- _What this task involves_:
Extract exactly the run of lines starting at the line that holds "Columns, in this" and ending at the line that holds "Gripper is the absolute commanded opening", both included.

- _Material for this task_:
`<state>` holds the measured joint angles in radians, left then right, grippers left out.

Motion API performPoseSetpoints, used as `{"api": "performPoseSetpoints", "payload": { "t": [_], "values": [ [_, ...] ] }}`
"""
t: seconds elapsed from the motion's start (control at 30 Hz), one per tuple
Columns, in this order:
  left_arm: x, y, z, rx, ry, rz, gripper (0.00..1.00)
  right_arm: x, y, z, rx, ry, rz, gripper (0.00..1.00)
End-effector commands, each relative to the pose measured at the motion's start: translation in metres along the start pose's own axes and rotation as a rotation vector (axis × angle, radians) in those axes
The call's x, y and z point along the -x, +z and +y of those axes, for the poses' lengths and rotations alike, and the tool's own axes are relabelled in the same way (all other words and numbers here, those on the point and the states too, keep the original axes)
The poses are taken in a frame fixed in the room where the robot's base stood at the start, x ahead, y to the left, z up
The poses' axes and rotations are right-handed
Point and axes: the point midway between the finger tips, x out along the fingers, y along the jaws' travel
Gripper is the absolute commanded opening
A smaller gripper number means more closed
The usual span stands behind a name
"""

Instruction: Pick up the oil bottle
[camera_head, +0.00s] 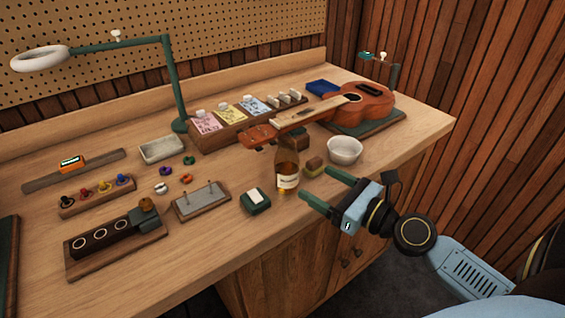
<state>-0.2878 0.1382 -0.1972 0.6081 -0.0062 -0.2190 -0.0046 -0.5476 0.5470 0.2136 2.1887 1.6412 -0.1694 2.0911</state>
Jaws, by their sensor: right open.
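The oil bottle (287,176) is amber with a pale label and stands upright near the front edge of the workbench. The ukulele's headstock lies close to its top in the picture. My right gripper (315,184) is open, with its two green fingers pointing left toward the bottle. The fingertips are just right of the bottle; I cannot tell whether they touch it. Nothing is between the fingers that I can see. My left gripper is not in view.
A lamp (178,85) stands at the back.

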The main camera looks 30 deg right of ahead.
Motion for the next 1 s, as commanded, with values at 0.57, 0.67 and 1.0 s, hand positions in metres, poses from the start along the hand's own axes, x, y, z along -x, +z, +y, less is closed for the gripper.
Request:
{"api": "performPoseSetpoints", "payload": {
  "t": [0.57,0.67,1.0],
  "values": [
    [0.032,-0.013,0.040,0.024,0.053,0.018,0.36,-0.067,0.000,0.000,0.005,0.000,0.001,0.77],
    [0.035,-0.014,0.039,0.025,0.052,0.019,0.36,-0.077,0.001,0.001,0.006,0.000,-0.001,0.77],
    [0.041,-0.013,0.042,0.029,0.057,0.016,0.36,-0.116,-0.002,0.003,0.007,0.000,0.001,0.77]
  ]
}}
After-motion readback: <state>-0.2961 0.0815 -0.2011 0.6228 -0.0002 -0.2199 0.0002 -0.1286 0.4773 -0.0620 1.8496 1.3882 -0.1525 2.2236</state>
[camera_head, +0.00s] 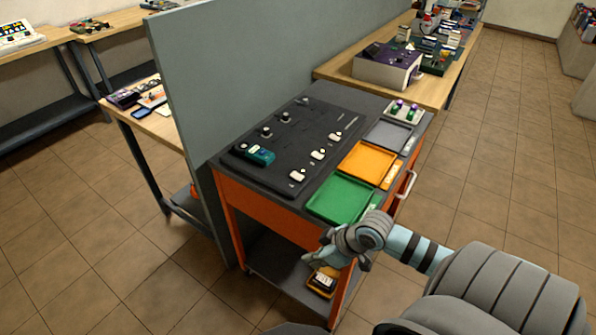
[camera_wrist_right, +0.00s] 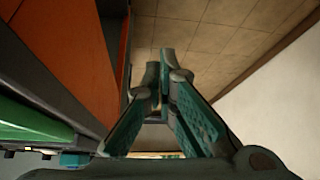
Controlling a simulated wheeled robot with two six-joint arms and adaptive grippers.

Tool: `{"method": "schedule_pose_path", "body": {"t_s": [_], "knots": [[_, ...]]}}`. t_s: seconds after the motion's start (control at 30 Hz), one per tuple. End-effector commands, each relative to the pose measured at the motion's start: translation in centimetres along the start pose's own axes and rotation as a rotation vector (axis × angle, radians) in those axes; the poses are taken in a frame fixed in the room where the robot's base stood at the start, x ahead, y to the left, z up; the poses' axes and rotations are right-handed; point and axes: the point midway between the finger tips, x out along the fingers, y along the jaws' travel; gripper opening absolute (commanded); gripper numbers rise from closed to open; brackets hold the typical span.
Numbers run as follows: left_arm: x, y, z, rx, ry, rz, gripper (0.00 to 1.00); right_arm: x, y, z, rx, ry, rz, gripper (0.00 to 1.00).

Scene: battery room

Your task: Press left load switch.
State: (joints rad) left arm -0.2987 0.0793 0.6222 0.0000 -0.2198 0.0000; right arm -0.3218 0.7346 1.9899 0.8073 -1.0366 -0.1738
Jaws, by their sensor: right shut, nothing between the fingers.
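A dark panel (camera_head: 310,140) lies on top of an orange cart. It carries a row of white switch-like blocks, with a near one (camera_head: 297,175), a middle one (camera_head: 318,155) and a far one (camera_head: 335,138). Several round dark knobs (camera_head: 266,131) sit along its other side. I cannot tell by labels which part is the left load switch. My right gripper (camera_head: 326,254) is beside the cart's near corner, below the green tray, apart from the panel. In the right wrist view its fingers (camera_wrist_right: 164,62) are shut and empty. My left gripper is not in view.
A green-teal block (camera_head: 257,154) sits on the panel's near end. Green (camera_head: 342,199), orange (camera_head: 367,162) and grey (camera_head: 389,135) trays line the cart's right side. A tall grey partition (camera_head: 215,80) stands behind. The floor right of the cart is clear.

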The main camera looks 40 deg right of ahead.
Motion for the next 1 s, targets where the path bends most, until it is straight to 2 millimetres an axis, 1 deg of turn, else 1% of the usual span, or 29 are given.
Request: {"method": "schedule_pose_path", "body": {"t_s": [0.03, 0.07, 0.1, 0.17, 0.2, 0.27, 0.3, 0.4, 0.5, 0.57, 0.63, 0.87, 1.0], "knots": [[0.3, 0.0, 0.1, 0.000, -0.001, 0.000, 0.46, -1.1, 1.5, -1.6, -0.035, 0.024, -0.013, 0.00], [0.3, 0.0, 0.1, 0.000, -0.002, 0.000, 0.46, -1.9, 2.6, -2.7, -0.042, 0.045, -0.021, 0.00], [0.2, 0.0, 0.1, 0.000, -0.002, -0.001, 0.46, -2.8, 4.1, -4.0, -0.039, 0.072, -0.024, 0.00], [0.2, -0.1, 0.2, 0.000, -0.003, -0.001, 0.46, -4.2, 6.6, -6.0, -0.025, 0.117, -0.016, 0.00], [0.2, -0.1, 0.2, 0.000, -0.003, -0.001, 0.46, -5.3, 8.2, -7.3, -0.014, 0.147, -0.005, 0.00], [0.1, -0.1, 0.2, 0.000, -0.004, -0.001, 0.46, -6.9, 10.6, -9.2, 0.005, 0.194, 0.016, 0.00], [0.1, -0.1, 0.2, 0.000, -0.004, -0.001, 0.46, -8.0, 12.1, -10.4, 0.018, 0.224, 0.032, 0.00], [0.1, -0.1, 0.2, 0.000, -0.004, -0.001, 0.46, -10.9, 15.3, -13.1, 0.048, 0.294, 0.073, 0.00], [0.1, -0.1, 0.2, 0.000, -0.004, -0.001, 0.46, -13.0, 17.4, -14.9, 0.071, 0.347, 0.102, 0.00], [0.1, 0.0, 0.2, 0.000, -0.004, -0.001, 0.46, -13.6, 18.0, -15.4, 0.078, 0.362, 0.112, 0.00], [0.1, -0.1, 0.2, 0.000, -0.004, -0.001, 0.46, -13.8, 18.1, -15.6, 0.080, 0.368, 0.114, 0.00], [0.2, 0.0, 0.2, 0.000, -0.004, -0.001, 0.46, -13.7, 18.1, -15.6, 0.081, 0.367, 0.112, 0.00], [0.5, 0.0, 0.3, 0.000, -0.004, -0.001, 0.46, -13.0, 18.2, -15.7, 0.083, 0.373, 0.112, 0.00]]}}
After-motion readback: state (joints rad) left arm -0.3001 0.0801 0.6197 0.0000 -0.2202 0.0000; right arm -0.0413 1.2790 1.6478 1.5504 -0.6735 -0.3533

- _Complete output_:
Columns, in this order:
  left_arm: x, y, z, rx, ry, rz, gripper (0.00..1.00)
  right_arm: x, y, z, rx, ry, rz, gripper (0.00..1.00)
End-effector commands, each relative to the pose measured at the motion's start: translation in metres along the start pose's own axes and rotation as a rotation vector (axis × angle, radians) in those axes
The call's x, y and z point along the -x, +z and +y of those axes, for the poses' lengths and rotations alike, and the tool's own axes are relabelled in the same way (all other words and numbers here, those on the point and the states too, keep the original axes)
The poses are taken in a frame fixed in the room where the robot's base stood at the start, x ahead, y to the left, z up
The poses' axes and rotations are right-handed
Point and axes: the point midway between the finger tips, x out along the fingers, y along the jaws' travel
Gripper is the absolute commanded opening

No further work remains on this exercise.